Eurotrash by Christian Kracht (Translated by Daniel Bowles) (10/22/24)
Eurotrash by Christian Kracht (Translated by Daniel Bowles) (10/22/24)
A probing masterpiece-in-miniature of self-reflection and cultural reckoning.
From “the great German-language writer of his generation” (Joshua Cohen) comes the second novel of Kracht’s career narrated by an eponymous “Christian” (the first was his best-selling 1995 debut, Faserland). Eurotrash begins in Zurich, where Christian has arrived to care for his eighty-year-old mother after her discharge from a mental institution.

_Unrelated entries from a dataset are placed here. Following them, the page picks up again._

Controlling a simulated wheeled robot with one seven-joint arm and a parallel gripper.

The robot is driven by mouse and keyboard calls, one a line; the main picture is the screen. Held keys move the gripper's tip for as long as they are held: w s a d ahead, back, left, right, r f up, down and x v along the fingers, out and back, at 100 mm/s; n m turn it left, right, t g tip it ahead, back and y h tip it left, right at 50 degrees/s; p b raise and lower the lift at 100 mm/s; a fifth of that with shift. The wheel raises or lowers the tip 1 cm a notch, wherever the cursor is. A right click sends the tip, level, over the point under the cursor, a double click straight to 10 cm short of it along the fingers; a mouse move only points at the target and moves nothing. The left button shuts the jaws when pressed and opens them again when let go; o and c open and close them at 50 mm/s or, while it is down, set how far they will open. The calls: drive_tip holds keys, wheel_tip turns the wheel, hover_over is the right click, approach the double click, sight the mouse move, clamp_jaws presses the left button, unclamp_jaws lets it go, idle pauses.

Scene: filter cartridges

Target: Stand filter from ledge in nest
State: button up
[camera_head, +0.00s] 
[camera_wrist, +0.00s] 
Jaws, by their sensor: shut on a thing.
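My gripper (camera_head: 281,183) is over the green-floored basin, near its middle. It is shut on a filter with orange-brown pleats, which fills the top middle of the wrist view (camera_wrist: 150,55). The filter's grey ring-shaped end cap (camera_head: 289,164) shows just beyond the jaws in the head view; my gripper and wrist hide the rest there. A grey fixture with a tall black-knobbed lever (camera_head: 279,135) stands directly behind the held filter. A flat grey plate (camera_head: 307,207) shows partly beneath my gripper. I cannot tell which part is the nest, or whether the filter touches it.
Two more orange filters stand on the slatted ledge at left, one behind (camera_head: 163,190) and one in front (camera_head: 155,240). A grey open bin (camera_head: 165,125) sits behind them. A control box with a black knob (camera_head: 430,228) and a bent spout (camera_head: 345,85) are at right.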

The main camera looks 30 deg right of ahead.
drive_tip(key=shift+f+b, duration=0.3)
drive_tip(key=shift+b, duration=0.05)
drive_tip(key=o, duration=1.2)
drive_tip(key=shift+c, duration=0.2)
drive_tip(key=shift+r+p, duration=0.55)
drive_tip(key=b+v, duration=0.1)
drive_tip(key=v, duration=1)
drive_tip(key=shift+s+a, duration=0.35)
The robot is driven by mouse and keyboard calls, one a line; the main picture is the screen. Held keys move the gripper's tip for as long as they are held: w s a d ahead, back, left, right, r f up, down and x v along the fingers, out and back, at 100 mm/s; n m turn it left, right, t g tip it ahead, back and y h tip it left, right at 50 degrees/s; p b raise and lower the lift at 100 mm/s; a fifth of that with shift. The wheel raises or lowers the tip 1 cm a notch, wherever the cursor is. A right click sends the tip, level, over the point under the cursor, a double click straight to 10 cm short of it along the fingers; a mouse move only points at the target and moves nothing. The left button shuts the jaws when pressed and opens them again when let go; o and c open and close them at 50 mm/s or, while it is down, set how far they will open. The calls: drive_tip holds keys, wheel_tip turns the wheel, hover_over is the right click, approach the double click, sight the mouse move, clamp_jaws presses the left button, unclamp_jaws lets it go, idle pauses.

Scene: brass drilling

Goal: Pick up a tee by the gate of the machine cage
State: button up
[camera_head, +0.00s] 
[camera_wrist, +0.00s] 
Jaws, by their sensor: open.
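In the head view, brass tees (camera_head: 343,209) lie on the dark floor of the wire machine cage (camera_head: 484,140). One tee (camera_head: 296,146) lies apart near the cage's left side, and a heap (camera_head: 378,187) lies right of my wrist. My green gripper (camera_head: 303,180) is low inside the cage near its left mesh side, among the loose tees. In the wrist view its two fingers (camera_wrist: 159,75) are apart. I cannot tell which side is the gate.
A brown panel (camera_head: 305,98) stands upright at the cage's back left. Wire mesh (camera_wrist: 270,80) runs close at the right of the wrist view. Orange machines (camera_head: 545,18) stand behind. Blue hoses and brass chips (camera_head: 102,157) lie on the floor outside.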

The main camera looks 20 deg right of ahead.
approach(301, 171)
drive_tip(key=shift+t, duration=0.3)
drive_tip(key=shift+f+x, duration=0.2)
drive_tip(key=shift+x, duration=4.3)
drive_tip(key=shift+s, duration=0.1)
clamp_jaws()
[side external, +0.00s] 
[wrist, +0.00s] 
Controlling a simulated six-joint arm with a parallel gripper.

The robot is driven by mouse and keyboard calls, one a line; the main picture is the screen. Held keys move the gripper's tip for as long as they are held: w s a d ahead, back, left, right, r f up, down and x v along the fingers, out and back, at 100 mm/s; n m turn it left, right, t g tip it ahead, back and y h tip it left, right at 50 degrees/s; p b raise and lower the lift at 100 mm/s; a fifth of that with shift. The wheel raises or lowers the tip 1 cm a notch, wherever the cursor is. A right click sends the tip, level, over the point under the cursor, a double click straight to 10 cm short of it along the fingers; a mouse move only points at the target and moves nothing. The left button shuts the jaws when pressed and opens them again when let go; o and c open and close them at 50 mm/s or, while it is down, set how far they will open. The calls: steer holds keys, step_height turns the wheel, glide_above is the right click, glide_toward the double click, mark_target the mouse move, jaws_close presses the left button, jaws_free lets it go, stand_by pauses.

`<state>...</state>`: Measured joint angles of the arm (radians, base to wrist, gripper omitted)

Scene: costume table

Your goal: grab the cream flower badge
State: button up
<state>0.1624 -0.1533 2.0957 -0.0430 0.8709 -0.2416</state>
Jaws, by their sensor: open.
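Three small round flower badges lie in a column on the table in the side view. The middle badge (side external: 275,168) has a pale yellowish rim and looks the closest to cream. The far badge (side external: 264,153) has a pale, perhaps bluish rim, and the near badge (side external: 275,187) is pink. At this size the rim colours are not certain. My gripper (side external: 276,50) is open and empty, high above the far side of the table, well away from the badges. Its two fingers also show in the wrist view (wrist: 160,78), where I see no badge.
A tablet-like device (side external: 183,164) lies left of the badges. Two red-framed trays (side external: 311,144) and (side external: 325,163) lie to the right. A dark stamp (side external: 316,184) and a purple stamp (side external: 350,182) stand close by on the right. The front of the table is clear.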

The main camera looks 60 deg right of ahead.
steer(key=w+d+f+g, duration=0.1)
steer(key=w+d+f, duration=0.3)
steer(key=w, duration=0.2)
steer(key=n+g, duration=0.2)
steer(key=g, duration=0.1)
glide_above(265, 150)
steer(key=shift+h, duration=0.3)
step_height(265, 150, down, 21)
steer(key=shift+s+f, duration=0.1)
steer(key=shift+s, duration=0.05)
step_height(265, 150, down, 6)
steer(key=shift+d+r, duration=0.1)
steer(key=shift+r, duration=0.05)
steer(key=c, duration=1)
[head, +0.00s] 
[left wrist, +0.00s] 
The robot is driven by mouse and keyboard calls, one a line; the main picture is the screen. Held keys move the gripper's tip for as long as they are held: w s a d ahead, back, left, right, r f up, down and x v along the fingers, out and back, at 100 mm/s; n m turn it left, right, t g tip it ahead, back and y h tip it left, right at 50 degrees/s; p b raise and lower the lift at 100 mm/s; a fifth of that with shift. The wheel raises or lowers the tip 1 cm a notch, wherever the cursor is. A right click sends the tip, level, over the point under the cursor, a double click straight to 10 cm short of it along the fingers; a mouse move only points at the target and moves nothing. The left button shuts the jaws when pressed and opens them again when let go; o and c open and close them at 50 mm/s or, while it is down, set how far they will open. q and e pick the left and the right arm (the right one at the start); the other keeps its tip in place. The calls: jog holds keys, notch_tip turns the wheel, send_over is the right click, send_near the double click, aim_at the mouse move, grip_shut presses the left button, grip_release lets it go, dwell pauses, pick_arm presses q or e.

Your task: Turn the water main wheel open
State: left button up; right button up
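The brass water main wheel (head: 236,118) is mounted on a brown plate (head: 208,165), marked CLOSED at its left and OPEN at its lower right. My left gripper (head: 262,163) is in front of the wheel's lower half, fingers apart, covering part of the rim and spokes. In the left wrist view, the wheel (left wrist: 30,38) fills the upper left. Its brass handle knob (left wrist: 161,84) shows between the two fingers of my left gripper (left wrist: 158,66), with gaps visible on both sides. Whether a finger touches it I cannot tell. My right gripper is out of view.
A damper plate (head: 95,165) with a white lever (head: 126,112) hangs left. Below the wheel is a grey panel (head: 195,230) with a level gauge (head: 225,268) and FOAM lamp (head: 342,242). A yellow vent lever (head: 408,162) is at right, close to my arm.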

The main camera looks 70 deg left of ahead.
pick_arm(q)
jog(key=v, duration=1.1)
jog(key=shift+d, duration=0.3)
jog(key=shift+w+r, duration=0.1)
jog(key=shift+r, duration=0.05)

Reckoning with his family’s dark history—his long-dead grandfather was intimately associated with and unapologetically supportive of the Nazis—and struggling to navigate the emotionally wrenching terrain of his relationship with his mother, Christian sets off on a road-trip with her. As they traverse Switzerland in a hired cab, mother and son attempt to give away her vast fortune, which they’re carrying in a large plastic bag, to random strangers. By turns disturbing, disorienting, hilarious, and poignant, Eurotrash tells an intensely personal and unsparingly critical story of contemporary culture; a story that shows us a writer at the pinnacle of his powers of insight and observation.